§ Robot trajectory data

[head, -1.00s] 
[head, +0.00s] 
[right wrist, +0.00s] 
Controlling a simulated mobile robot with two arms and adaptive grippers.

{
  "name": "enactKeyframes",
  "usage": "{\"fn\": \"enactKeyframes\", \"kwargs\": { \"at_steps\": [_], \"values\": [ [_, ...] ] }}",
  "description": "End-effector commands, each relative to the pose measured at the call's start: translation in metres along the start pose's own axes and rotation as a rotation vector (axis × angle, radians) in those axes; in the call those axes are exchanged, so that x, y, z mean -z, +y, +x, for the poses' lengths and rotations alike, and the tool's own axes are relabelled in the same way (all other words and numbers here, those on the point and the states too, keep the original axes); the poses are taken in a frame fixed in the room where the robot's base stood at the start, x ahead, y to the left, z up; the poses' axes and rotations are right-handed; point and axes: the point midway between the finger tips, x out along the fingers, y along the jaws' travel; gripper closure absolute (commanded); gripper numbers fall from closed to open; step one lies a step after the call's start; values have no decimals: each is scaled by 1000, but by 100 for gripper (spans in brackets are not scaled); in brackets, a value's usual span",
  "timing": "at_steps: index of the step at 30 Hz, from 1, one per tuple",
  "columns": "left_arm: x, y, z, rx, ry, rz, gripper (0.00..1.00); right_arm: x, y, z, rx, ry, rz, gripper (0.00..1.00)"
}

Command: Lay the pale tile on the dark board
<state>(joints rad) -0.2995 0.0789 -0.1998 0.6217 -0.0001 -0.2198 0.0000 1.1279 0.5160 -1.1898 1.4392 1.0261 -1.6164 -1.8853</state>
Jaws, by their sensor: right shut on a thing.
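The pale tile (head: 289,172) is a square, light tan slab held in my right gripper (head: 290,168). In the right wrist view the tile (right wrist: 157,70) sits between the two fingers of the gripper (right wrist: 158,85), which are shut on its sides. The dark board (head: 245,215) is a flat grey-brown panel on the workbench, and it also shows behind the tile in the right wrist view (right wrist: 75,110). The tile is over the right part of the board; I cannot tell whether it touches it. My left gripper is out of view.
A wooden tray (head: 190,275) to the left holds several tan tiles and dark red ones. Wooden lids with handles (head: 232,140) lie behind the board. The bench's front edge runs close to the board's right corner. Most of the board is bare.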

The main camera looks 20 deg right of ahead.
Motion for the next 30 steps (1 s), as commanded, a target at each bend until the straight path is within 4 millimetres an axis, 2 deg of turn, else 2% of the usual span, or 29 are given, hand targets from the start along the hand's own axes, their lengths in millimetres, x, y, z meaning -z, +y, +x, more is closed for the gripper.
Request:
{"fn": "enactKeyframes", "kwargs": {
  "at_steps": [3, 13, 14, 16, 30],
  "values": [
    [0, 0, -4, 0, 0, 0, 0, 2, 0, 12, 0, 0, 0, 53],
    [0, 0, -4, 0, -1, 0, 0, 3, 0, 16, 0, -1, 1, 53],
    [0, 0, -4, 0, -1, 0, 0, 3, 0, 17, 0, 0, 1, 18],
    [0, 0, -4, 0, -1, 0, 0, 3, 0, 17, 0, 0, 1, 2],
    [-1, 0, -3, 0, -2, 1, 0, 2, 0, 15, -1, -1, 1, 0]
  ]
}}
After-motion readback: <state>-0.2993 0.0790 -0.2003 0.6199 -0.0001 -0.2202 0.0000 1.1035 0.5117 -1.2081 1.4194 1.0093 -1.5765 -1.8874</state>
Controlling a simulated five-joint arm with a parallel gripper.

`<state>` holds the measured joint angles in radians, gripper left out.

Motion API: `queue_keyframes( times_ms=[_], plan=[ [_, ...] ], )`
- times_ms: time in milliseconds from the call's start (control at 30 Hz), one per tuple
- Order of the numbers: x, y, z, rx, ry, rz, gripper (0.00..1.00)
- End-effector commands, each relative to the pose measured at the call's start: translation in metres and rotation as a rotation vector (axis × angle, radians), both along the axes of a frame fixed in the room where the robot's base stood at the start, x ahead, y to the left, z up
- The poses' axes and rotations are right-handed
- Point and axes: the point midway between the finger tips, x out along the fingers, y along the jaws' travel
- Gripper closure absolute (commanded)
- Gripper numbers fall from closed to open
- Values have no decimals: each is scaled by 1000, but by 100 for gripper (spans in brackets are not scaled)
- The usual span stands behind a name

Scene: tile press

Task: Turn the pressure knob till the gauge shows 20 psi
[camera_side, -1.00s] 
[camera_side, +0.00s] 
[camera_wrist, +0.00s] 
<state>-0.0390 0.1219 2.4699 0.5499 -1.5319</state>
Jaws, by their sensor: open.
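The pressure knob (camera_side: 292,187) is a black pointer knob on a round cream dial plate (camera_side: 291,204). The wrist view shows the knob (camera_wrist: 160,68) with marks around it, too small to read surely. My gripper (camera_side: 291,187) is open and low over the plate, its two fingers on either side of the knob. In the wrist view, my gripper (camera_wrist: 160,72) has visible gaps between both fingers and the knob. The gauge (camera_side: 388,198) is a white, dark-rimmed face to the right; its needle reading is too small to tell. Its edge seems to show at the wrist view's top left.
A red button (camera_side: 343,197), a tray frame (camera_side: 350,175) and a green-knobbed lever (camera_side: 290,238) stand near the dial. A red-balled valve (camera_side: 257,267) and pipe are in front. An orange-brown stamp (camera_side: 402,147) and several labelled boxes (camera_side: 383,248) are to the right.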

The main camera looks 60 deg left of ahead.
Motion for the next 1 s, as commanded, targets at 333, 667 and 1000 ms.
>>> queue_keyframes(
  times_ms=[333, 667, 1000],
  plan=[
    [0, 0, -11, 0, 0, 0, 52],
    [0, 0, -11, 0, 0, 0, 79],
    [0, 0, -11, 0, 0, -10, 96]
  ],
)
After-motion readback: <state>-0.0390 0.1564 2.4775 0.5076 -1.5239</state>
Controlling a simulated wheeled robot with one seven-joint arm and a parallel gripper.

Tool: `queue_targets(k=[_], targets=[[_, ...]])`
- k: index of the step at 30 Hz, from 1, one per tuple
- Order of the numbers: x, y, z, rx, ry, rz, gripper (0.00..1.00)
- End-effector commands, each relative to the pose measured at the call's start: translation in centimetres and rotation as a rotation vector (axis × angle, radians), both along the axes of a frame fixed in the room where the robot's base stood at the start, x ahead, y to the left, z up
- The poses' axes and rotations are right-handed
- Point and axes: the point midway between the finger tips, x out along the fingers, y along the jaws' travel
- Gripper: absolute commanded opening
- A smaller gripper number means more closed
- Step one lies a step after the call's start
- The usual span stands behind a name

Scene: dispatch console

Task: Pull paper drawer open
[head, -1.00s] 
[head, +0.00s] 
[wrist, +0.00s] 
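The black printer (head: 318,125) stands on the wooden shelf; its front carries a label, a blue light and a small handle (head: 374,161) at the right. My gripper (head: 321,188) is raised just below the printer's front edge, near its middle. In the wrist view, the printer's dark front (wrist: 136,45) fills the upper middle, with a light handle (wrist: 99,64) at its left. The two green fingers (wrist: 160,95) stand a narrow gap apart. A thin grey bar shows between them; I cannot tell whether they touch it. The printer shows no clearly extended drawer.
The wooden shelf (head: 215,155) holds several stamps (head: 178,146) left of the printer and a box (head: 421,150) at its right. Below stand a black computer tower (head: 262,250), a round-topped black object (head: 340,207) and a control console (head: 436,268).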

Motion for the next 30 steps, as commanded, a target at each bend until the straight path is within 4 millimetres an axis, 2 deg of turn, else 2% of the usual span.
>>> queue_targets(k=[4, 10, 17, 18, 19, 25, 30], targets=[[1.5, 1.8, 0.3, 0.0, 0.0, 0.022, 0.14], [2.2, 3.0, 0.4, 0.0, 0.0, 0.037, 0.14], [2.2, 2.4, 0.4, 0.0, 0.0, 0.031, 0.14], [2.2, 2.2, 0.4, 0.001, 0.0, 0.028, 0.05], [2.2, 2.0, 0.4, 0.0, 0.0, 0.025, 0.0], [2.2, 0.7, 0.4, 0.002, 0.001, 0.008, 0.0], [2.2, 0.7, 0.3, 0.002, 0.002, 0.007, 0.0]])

§ What needs to be done
Pull out all lines containing "Task".

§ Output of the exercise
Task: Turn the pressure knob till the gauge shows 20 psi
Task: Pull paper drawer open

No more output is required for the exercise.